Required work:
Draw out every line with the word "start" from the listing below.

Dataset content:
────────────────

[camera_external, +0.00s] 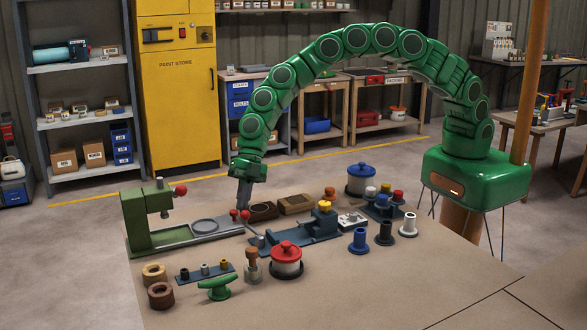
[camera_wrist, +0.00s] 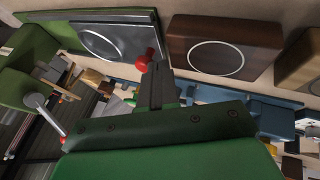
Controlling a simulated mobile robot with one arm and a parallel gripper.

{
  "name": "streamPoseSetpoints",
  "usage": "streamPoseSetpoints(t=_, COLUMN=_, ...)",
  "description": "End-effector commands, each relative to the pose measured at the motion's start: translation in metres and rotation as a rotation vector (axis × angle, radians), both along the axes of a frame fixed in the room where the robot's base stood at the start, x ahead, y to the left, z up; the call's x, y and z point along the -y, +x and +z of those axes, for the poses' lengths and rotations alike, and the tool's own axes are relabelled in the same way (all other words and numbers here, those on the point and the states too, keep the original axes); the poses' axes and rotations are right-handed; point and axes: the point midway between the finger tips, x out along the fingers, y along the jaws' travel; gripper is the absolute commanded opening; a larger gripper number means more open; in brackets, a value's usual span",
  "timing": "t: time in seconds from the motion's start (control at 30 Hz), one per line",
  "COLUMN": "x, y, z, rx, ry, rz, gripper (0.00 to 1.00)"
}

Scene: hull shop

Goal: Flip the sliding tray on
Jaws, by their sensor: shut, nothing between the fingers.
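The sliding tray (camera_external: 177,232) is a grey plate with a round ring on top, lying in the base of the green press (camera_external: 140,222) at the left of the bench. It also shows in the wrist view (camera_wrist: 135,38). Red knobs (camera_external: 234,213) stand at the tray's right end; one red knob (camera_wrist: 145,60) shows in the wrist view. My gripper (camera_external: 243,204) points down close by these knobs. In the wrist view my gripper (camera_wrist: 158,72) is shut and empty, its fingers just beside the red knob. I cannot tell whether they touch it.
A dark brown block (camera_external: 263,210) with a ring and a lighter block (camera_external: 296,204) stand right of my gripper. A blue fixture (camera_external: 290,237) lies in front of them. A red-lidded pot (camera_external: 286,262) and a green cleat (camera_external: 217,288) stand nearer. The bench's front right is clear.

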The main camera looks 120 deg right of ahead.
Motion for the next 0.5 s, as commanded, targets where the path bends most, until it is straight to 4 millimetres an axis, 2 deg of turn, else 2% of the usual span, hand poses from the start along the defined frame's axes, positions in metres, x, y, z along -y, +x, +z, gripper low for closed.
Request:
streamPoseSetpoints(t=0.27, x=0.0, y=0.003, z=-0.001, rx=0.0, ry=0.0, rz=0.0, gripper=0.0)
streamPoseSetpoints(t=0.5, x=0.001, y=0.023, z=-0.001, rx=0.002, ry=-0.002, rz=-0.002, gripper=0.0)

────────────────

Solution to this exercise:
  "description": "End-effector commands, each relative to the pose measured at the motion's start: translation in metres and rotation as a rotation vector (axis × angle, radians), both along the axes of a frame fixed in the room where the robot's base stood at the start, x ahead, y to the left, z up; the call's x, y and z point along the -y, +x and +z of those axes, for the poses' lengths and rotations alike, and the tool's own axes are relabelled in the same way (all other words and numbers here, those on the point and the states too, keep the original axes); the poses' axes and rotations are right-handed; point and axes: the point midway between the finger tips, x out along the fingers, y along the jaws' travel; gripper is the absolute commanded opening; a larger gripper number means more open; in brackets, a value's usual span",
  "timing": "t: time in seconds from the motion's start (control at 30 Hz), one per line",
Motion for the next 0.5 s, as commanded, targets where the path bends most, until it is straight to 4 millimetres an axis, 2 deg of turn, else 2% of the usual span, hand poses from the start along the defined frame's axes, positions in metres, x, y, z along -y, +x, +z, gripper low for closed.

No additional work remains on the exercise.